Re: Cat policies [Was Suggestion for outdoor cats]
From: Wayne Tyson (landrestcox.net)
Date: Tue, 28 Jun 2011 08:03:14 -0700 (PDT)
CoHo:

There have been studies showing the importance of coyotes as top predators. In short, they help keep the fox populations down which are the main predator on birds in some ecosystems. When the coyotes were eliminated, fox populations soared along with wandering domestic and feral cats, and certain locally endemic bird populations were entirely wiped out. Both foxes and cats eat animals other than birds, but their populations did not soar when the coyotes were present; the coyotes merely kept the fox and cat populations from depressing the bird populations to the point of extinction.

Ecosystems are all about things eating other things. Many humans operate in a state of denial about this, and many are obsessed with controlling or destroying ecosystems. Keeping dogs and cats isolated from ecosystems is probably the best idea, but controlling them is better than nothing. Dogs can be discouraged from molesting wildlife; cats cannot. Any dog's problem is more a function of its owner's way of managing the dog than the dog's instincts; still free-roaming dogs can cause some serious problems; they tend to fit into the coyote's role, and will kill foxes, cats, rats, mice, and other wild and feral critters. Dogs are fairly easy to capture; cat's much less so. Cats fit, more or less, into the fox's niche; one effect, causing the foxes to shift their diet to species other than those killed by cats.

It starts getting complicated from there, and specific conditions, such as leaving pet food, garbage, or food for wild animals outdoors can have a huge impact upon local ecosystems. Artificially boosting wild populations (raccoons are notorious examples) increase, not decrease, predation in ecosystems. Things like bird food, wood piles, and other habitat "enhancing" elements can cause significant population booms and busts which degrade ecosystems and populations, not to mention the misery to all animals in the system, including humans.
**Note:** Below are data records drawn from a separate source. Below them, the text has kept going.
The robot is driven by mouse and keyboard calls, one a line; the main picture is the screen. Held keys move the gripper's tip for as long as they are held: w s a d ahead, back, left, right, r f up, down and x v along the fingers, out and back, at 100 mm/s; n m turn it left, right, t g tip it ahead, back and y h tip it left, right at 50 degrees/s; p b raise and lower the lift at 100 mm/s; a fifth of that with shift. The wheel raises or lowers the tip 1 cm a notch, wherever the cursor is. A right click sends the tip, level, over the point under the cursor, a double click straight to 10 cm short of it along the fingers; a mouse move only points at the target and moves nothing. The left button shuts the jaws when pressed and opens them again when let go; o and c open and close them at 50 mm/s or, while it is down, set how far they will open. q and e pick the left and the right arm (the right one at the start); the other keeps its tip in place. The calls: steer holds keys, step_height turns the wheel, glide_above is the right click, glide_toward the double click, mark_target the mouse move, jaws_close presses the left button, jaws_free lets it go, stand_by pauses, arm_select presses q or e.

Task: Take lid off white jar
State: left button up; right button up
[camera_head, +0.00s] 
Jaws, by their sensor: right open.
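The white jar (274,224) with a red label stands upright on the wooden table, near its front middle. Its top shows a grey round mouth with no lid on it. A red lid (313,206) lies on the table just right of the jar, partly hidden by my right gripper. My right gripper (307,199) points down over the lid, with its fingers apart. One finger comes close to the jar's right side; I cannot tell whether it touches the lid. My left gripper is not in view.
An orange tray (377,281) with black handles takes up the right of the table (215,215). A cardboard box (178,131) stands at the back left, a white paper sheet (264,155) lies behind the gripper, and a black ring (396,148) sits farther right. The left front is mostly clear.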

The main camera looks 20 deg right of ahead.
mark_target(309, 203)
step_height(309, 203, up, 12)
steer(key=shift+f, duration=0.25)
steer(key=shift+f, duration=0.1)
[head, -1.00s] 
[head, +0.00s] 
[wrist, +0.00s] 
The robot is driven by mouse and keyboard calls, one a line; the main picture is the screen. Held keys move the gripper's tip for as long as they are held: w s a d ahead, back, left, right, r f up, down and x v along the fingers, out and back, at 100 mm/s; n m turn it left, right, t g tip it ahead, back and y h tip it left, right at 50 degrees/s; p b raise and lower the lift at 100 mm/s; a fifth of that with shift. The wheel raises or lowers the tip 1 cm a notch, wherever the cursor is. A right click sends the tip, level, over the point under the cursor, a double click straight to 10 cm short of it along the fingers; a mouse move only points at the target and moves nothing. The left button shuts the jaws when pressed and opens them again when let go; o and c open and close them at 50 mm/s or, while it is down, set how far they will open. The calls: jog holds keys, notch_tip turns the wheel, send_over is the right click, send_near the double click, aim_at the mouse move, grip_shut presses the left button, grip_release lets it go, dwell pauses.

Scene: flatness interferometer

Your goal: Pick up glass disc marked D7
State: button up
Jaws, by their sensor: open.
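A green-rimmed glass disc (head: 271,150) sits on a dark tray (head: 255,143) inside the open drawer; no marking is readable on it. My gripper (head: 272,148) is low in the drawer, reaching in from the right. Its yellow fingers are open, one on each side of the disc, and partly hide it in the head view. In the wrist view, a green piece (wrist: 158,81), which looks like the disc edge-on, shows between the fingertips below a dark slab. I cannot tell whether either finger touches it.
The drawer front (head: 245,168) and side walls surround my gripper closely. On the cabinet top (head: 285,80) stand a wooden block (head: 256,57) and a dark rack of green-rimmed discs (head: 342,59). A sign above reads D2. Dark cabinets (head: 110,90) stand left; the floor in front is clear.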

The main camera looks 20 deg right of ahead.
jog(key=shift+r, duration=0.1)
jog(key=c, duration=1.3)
Keeping cats indoors or in cat enclosures, feeding them, and interacting with them such that they become members of the family not only protects the wildlife, it protects the cats and the families too. Dogs are especially easy to integrate into the family, but they must not be allowed to dominate the humans. Books like the ones about "dog-whisperer" training are good.

WT

PS: My last dog would always prick up her ears and even start to chase cats sometimes. All I had to do was to quietly say, "No, no, Elka, leave the kitty alone," and she would stop. Off leash. On-leash she was much easier to control, because I was the Alpha member of the pack.


----- Original Message ----- From: "Jessie Kome" <jehako [at] mac.com>
To: "Cohousing-L" <cohousing-l [at] cohousing.org>
Sent: Tuesday, June 28, 2011 6:04 AM
Subject: Re: [C-L]_ Cat policies [Was Suggestion for outdoor cats]



Hi-

This is in response to Sharon's comment that no predator stepped into the ecosystem when cats were pulled back. Actually - Eastern Village is in Maryland, on the boundary with the District of Columbia, and we apparently have some coyotes coming up from a nearby regional park. They eat both rodents and cats. So the animal control folks tell us to keep our cats close to home.

-Jessie Handforth Kome
Eastern Village Cohousing
Silver Spring, Maryland
"Where we have happy indoor cats and (mostly) leashed dogs."